*What to work on:* From the data that follows, copy every line holding the string "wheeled".

══ Task input ══

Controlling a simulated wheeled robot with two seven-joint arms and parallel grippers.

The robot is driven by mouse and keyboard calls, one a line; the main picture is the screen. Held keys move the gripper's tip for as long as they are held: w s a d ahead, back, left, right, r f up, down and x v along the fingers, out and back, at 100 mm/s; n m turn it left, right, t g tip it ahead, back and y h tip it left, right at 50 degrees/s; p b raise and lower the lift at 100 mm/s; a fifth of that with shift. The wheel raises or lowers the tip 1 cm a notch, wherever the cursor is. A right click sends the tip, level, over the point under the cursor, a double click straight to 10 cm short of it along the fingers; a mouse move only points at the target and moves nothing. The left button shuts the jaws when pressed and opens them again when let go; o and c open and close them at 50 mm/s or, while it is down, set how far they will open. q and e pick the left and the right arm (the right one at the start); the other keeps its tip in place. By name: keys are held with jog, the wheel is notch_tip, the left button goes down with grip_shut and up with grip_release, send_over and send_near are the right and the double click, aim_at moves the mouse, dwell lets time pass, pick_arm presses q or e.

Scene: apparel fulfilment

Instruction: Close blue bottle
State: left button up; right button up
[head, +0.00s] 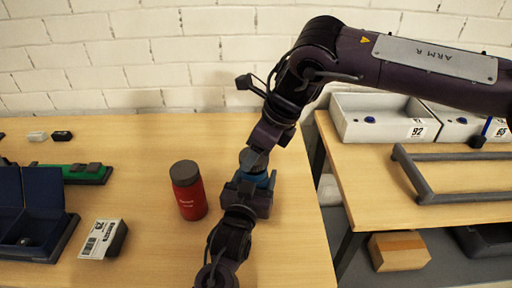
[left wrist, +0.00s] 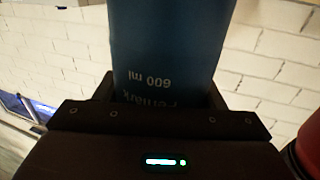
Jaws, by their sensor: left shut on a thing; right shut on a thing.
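The blue bottle (head: 267,180) stands on the table, mostly covered by my arms in the head view. My left gripper (head: 248,197) is shut around its body. In the left wrist view the blue bottle (left wrist: 170,45) fills the jaws, with its "600 ml" print upside down. A dark grey round lid (head: 253,160) is at the bottle's top. My right gripper (head: 262,147) is over the top, shut on the lid. I cannot tell whether the lid is fully seated.
A red bottle (head: 189,196) with a grey lid stands just left of my left gripper. A labelled box (head: 103,240), an open blue case (head: 40,205) and a green tray (head: 84,173) lie further left. White bins (head: 365,133) stand on the right table.

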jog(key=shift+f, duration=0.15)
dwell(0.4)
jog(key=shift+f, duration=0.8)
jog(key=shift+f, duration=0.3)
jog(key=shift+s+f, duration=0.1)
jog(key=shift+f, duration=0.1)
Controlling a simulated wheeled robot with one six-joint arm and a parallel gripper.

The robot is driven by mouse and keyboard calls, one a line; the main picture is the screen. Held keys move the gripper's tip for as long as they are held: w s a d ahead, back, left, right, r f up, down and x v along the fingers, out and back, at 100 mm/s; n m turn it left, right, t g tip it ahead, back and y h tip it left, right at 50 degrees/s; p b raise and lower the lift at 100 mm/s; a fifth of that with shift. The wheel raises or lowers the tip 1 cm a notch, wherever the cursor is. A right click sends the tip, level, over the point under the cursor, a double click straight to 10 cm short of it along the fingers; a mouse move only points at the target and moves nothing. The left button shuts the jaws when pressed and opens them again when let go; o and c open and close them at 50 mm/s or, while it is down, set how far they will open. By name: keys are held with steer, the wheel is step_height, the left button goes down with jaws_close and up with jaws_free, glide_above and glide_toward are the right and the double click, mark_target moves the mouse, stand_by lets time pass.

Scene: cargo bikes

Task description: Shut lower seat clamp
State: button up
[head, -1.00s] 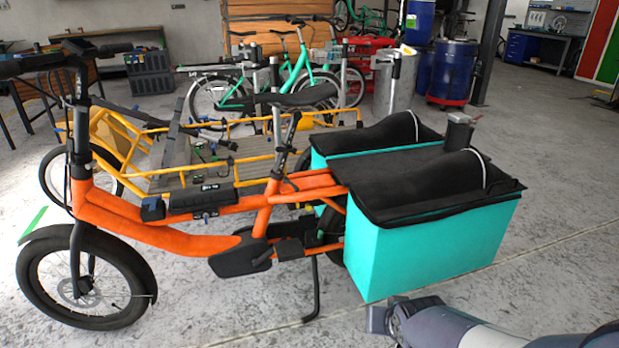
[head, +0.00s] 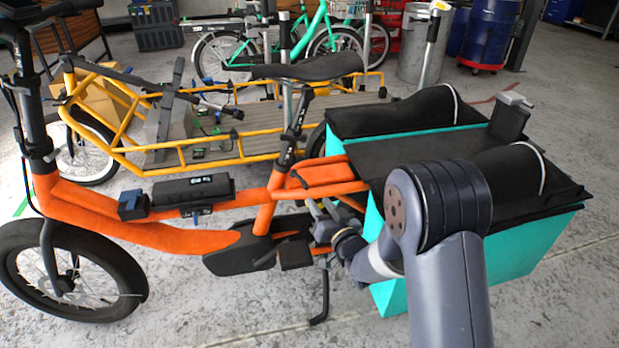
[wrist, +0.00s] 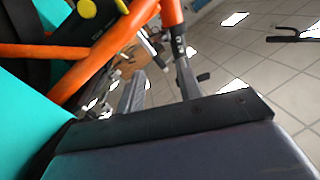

═══

*Exercise answer:*
Controlling a simulated wheeled robot with two seven-joint arms and parallel grippers.
Controlling a simulated wheeled robot with one six-joint arm and a parallel gripper.

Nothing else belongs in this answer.